Paul Gauguin is one of the most controversial personae in the history of contemporary painting. His departure from Europe in both body and spirit was exceptional. The introduction of the everyday affairs and beliefs of a tropical nation in a multitude of colours constituted a revolutionary move, just like Gauguin’s perception of surface. Gauguin’s decision to leave Europe and seek inspiration in far Polynesia was not an impulse of a moment, however. His childhood in Peru and prior aspirations for artistic self-expression were greatly instrumental in it. Gauguin was dissatisfied with European norms and conventions to start with. He was first influenced by Impressionists with whom he sympathized for their public opposition to the established canon. In Impressionism, he also saw an opposition to the general norms of the society.

In Gauguin’s mind, the central element of a work of art was always its soul, not its technical quality. He believed that without external restraint, an artist would find the means of expression that correspond to his internal vision. He personified what he believed in – that every artist should find his own way and realize his aspirations freely and madly. The further he was from the great capitals, the more he witnessed the unrefined and genuine nature of people and environment. For Gauguin, individual freedom and civilization were two inseparable ideas, yet in Europe he witnessed the removal of the former from the centre of social value systems. After short stays in Panama and the West Indies, he arrived in Tahiti in 1891. At first, he was frustrated as Tahiti’s capital Papeete was another case of colonialism – seizure of market and influence.

Gauguin started living amongst rural natives, adapting to their ways of life. The life of rural Tahitians possessed greater vividness for him. It was in harmony with nature, not disconnected from it. The simple everyday scenes he depicted seemed beyond the influence of time, since the passage of time had less significance for Tahitians than it had for Europeans.
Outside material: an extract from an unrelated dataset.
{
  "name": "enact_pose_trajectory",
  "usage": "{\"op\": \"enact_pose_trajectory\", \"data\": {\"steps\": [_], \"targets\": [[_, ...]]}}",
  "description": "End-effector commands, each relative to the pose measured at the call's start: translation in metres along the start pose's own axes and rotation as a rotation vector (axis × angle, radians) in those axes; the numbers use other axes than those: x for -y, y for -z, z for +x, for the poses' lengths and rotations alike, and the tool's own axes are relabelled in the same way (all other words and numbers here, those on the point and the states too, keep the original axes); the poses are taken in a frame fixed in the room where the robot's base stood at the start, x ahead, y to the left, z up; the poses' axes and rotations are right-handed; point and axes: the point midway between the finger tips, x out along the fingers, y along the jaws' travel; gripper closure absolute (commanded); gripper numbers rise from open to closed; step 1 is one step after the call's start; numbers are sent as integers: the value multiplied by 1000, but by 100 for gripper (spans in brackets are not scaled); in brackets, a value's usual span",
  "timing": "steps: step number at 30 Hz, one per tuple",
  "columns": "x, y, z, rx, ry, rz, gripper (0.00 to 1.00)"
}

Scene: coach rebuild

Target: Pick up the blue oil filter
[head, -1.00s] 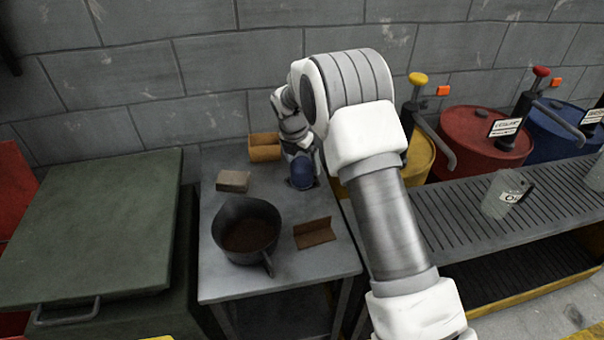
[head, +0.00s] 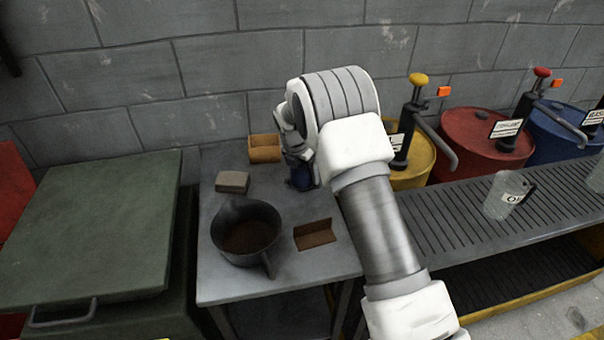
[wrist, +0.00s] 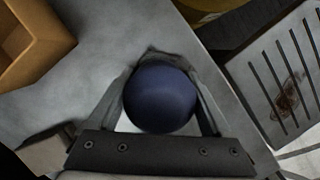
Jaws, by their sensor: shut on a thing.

Gauguin cast aside everything occasional or untypical and arrived at a generalized synthesized form that included everything essential and omitted everything superfluous.

Gauguin comments upon the revolution in his paintings in his diaries and letters. He was interested in the breakthrough in his artistic expression, but even more, he was intent on personal transformation. The refined and restricted Œcivilized’ Frenchman had to be replaced with a liberated savage, a human being in its primal, unmoulded state of being. Gauguin’s aspirations would be quite similar in today’s society. Although he is praised for his artistic achievements, there are fewer who are willing to undertake or understand his personal transformation. There is still room to further his spirit of revolution.

Henry David Thoreau
Walking or The Wild

The essay Walking was published in Atlantic Monthly in July 1862, a few months after Thoreau’s death. Its history, however, dates back to more than ten years earlier. For the first time, Thoreau delivered his lecture The Wild at the Concord Lyceum on 23 April 1851. Later he revised the lecture and divided it into two: Walking and The Wild. In the 1850s, he presented them repeatedly, sometimes joining them into one lecture again. Shortly before his death, he sold the manuscript entitled Walking to Atlantic Monthly. Even now the beginning of the essay resembles a lecture – Thoreau emphasizes that he wishes to speak a word for nature, warning that he is going to make an extreme statement, which is too far (even physically) from his listeners’ lifestyle, convictions and values. The essay’s tone is both polemical and reflective; he speaks with the pride of a patriot, being simultaneously a citizen of a wild country. This is the viewpoint of one who walks the borders, of a frontiersman. Walking is not an essay on natural history, neither is it Thoreau’s creed – it is a summary of his way of thinking and life. In its form, the essay also resembles a walk – pacing along the winding path of thought, touching upon one or another side of American culture, he analyses the relation between tradition and the New World, finally reaching the wild core of culture. From there he has to start back for home again.

Peeter Helme
Conservative revolution: rebelliousness and conservatism

In Estonia, the term “conservative revolution” was first used by Eduard Laaman in the journal Akadeemia before World War II. In more recent times, the usage of this pair of words has most often been associated with the name of Haljand Udam. Nonetheless, in Estonia it represents a rather unknown and controversial notion. Laaman found the roots of conservative revolution in Henri Bergson and George Sorel. Most probably, it is nearly impossible to give a precise definition of this complicated and somewhat forgotten concept. The term is known to have been used by Fyodor Dostoyevski; it also appeared in political speeches in 19th-century Germany but acquired a fixed content later. Thus, in 1927, Hugo von Hofmannstal, in one of his speeches, called for a “conservative revolution” striving for coherence (die Bindung), unity (die Einheit) and integrity (die Ganzheit) instead of individualism and disintegration. At the same time, “the ideas of 1914” were discussed and contrasted to “the ideas of 1789” that had a negative meaning.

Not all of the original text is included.